L’équité commande en revanche de condamner la société Airmain à payer à Mme [Z] sur ce même fondement juridique, au titre des frais irrépétibles exposés en cause d’appel, une indemnité d’un montant de 2.500 euros.

Le jugement sera confirmé en ce qu’il a justement évalué l’indemnité allouée de ce chef au titre des frais irrépétibles de première instance, à la somme de 2.500 euros.

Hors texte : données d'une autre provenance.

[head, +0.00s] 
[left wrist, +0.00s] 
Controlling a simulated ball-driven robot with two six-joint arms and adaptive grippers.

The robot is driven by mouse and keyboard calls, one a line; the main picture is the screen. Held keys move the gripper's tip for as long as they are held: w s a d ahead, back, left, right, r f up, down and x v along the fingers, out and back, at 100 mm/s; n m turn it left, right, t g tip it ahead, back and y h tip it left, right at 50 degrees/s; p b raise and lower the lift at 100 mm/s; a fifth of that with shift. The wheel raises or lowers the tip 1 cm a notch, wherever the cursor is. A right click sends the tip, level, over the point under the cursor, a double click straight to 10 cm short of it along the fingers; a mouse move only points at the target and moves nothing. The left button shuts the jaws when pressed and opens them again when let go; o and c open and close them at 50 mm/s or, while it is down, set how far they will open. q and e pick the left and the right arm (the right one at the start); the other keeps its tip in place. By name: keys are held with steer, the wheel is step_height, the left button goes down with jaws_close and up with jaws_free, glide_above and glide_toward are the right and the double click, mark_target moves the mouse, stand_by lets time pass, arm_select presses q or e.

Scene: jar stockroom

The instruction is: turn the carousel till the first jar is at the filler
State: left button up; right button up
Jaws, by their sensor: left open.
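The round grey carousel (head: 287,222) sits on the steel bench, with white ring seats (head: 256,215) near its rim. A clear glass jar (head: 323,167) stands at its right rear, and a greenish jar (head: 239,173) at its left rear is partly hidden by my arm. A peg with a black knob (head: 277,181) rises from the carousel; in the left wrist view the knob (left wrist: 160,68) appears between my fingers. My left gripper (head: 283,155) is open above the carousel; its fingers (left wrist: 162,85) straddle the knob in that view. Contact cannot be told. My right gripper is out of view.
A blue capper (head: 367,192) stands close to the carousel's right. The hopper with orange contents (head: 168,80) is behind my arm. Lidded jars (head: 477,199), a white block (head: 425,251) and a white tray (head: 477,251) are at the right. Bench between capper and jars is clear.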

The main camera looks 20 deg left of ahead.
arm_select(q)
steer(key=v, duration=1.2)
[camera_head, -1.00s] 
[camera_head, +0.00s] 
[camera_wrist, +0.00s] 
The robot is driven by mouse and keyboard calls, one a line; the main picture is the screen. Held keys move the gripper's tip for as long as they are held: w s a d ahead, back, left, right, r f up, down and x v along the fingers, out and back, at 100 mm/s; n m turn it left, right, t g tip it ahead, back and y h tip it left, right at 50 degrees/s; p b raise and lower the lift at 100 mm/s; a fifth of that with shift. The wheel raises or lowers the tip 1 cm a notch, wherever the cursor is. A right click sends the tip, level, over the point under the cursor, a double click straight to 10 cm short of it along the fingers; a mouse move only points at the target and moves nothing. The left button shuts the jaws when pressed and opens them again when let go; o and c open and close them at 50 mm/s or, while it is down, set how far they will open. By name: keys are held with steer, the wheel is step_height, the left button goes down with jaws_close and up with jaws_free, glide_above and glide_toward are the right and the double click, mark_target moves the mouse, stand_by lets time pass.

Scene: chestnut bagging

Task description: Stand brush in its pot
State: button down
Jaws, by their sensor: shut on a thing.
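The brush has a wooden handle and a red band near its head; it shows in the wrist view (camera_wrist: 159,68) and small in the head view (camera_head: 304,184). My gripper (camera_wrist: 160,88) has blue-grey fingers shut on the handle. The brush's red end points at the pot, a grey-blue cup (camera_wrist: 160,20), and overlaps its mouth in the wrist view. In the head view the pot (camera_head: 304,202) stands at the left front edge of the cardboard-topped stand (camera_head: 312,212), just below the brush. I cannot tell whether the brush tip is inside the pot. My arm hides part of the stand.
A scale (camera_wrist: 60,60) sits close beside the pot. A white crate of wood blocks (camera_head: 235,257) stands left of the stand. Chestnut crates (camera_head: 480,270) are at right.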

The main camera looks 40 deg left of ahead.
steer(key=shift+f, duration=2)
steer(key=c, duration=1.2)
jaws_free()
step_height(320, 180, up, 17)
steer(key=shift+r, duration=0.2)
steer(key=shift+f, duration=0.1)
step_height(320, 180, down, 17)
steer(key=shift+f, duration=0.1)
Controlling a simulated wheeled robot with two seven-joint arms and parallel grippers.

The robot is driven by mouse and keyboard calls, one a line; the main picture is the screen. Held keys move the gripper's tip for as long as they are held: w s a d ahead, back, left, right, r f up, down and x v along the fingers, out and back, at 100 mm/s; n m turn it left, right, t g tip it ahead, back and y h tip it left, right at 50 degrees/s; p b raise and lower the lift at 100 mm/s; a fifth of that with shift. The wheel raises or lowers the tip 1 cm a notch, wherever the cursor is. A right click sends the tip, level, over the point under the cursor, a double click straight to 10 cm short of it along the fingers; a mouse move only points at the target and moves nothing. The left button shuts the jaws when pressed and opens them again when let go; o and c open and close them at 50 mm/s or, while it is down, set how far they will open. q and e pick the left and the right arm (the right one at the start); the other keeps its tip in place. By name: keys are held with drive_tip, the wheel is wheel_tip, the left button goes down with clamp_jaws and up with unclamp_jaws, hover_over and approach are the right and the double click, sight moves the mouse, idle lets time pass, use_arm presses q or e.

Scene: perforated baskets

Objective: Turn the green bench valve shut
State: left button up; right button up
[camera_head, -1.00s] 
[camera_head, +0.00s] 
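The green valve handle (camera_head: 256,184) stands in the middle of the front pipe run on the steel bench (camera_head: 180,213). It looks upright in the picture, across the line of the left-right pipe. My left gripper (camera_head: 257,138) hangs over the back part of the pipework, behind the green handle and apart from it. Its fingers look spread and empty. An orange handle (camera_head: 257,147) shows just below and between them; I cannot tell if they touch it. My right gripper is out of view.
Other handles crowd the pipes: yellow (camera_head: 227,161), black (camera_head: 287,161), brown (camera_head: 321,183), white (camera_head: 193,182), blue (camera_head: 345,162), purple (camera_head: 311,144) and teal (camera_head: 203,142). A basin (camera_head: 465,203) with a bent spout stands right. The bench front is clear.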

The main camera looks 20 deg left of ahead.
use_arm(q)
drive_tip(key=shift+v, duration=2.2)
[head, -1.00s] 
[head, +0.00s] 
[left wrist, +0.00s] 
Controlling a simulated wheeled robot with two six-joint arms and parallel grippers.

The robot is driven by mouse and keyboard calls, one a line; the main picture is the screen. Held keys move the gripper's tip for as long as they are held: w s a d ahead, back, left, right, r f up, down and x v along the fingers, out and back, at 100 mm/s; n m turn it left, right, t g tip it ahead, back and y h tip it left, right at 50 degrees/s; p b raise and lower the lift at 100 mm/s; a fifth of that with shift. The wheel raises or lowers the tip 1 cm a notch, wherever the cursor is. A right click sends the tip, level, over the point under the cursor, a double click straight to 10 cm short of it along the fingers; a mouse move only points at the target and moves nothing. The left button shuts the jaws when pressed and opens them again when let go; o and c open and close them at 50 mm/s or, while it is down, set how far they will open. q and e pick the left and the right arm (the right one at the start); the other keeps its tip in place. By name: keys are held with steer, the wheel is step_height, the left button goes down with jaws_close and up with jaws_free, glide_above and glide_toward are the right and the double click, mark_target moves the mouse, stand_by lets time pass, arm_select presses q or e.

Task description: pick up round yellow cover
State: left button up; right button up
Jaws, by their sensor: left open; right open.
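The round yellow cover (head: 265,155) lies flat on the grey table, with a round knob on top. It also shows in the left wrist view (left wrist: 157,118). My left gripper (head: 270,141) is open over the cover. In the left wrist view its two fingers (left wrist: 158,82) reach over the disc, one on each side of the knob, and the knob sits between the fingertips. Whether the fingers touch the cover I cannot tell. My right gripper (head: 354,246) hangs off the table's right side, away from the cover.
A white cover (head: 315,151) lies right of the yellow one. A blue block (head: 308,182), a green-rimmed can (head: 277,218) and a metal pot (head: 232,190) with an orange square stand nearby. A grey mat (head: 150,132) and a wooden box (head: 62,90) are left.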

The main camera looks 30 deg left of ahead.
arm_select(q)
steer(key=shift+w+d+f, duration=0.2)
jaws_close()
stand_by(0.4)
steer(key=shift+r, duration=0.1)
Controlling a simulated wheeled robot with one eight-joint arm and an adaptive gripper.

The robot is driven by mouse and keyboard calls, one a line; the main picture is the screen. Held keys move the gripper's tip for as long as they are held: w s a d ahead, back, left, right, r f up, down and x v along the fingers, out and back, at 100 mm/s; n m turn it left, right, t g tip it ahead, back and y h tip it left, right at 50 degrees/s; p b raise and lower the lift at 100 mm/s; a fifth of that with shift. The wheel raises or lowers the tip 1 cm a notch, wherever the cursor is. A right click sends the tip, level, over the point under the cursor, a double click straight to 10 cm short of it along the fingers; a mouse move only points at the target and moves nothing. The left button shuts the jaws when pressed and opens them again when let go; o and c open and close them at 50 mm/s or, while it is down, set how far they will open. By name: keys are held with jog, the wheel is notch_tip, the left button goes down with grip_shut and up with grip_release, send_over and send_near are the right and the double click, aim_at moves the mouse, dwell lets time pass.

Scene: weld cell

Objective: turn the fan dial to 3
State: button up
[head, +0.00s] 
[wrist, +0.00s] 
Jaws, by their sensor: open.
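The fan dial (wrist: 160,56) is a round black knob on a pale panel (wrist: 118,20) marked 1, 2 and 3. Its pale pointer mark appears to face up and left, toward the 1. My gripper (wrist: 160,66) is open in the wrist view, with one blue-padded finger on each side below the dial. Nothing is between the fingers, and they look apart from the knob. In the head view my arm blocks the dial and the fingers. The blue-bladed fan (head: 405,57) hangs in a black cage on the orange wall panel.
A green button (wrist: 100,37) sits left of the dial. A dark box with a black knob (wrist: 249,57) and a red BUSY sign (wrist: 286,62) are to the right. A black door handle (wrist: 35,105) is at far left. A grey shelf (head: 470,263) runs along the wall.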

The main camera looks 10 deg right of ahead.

Il n’est pas inéquitable de laisser le Pôle emploi Bretagne supporter la charge de ses frais irrépétibles et il convient donc de le débouter de sa demande formée au titre du même article 700 du code de procédure civile.

PAR CES MOTIFS

La cour,

Rejette la fin de non-recevoir tirée de l’irrecevabilité de l’intervention volontaire de Pôle emploi Bretagne;

Déclare recevable la dite intervention volontaire ;

Infirme le jugement entrepris mais uniquement en ce qu’il a débouté Mme [Z] de sa demande de rappel de salaire formée au titre d’une rupture d’égalité en matière salariale ;

Statuant à nouveau de ce chef,

Condamne la société Airmain à payer à Mme [Z] les sommes suivantes:

– 9.547,54 euros brut à titre de rappel de salaire

– 954,75 euros brut au titre des congés payés y afférents ;

Confirme pour le surplus le jugement entrepris ;

Y ajoutant,

Condamne la société Airmain à payer à Mme [Z] la somme de 2.500 euros à titre d’indemnité en application des dispositions de l’article 700 du code de procédure civile ;

Déboute la société Airmain et Pôle emploi Bretagne de leurs demandes respectives fondées sur l’article 700 du code de procédure civile ;

Condamne la société Airmain aux dépens d’appel.